Tongue In Cheek

A very good read on Obama and Hip-Hop from King Magazine.

Tongue In Cheek

Excerpt:
It’s a feat of cunning but the logic is so obvious. Hip-hop and blackness are not one in the same, as we know. Blackness appropriates, refines, explains hip-hop but never restricts it to one niche. But there is no absence of race as far as hip-hop or Mr. Obama is concerned. It seems a lost issue, however, because of the speed with which his mania enraptured young voters.

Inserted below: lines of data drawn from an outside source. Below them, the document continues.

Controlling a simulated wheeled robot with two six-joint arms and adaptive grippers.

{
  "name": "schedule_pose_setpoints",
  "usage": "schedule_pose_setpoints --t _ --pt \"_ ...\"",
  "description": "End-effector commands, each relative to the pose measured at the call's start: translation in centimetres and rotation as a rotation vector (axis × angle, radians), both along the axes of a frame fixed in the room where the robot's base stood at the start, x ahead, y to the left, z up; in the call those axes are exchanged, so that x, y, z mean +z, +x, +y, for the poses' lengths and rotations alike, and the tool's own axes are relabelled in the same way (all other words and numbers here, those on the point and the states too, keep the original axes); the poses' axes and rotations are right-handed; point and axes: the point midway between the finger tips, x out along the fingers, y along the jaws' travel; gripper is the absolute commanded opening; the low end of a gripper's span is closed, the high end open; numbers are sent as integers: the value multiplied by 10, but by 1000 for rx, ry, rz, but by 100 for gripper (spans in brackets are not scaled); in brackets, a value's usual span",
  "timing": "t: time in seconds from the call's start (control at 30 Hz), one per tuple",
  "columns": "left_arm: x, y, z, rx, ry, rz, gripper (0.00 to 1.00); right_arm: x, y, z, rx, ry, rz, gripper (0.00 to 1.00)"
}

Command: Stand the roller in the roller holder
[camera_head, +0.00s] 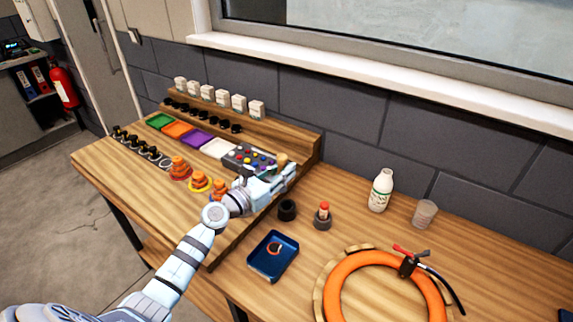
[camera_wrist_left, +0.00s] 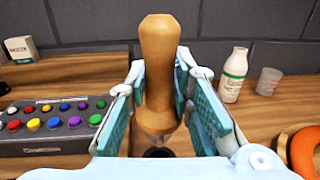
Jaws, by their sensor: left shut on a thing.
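The roller (camera_wrist_left: 159,75) has a tan wooden handle and stands roughly upright between the fingers of my left gripper (camera_wrist_left: 160,95) in the left wrist view. The gripper is shut on it. In the head view only the top of the roller (camera_head: 282,159) shows above my left gripper (camera_head: 284,176). A black round cup, which looks like the roller holder (camera_head: 287,210), stands on the bench just below the gripper in the head view. In the left wrist view a dark round shape (camera_wrist_left: 158,153) shows under the roller's lower end; I cannot tell the gap. My right gripper is out of view.
A grey cup with a red-topped item (camera_head: 323,216), a blue tray (camera_head: 273,256), a white bottle (camera_head: 381,190) and a clear cup (camera_head: 424,214) stand nearby. An orange tyre ring (camera_head: 345,285) lies at the front right. A tray of coloured knobs (camera_head: 249,160) is behind my gripper.

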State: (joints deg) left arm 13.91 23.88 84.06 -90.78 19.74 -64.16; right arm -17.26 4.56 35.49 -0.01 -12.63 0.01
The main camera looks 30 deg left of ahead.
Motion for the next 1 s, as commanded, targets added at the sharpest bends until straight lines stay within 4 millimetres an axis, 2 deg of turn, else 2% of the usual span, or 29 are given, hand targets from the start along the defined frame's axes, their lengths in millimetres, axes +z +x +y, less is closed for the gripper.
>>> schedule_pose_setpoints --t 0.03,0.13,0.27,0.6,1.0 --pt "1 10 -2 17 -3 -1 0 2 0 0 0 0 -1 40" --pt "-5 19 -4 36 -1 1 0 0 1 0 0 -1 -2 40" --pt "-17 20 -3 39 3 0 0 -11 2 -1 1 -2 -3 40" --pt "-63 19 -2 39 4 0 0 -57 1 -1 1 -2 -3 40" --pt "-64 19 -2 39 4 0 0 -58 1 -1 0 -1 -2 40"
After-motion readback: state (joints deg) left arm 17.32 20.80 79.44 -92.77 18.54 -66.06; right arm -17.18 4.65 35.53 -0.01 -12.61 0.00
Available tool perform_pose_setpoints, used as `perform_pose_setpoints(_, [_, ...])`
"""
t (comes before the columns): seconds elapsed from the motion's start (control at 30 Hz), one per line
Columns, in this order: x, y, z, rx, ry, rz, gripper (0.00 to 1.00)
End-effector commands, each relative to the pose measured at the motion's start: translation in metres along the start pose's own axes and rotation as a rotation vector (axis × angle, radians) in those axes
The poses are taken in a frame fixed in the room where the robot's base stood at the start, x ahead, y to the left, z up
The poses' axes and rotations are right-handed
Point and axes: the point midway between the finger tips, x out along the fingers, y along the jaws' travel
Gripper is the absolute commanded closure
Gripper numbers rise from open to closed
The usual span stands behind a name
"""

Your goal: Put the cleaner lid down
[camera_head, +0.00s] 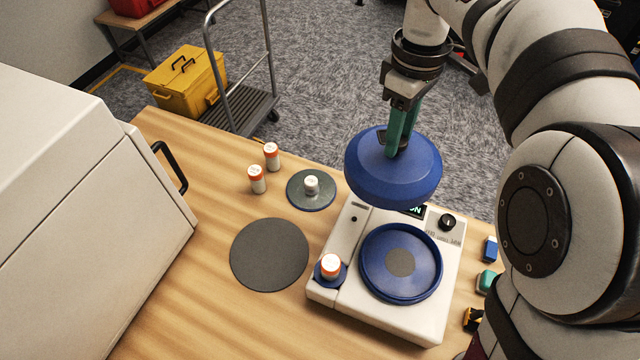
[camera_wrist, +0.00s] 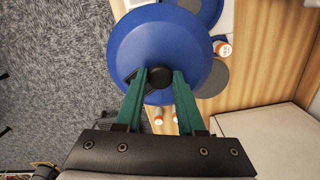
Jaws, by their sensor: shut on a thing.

That is to say, Obama is a metaphor for hip-hop; rappers relate to him as a symbol of national ascendance. Obama’s refusal to be limited to The First So-And-So has made him momentarily more significant than the manifestation of his successes. When hip-hop swept the globe, it was the same tale: local musicians with ardor as their backbeat, and creativity as their passport claimed stake in the emotional lives of many people. “Can’t We All Just Get Along?” is oversimplifying though. The same way “Yes, We Can” has served as a malapropism, a delusional slogan that loses punch with time. Obama’s real test is to match the execution with the rhetoric. His opponents and pundits have mentioned that caveat of fame as the contest becomes more contentious. Rap music has not only thrived on its affinity for crossing boundaries but it has been evocative, spell-binding, capricious, irrational and torrential.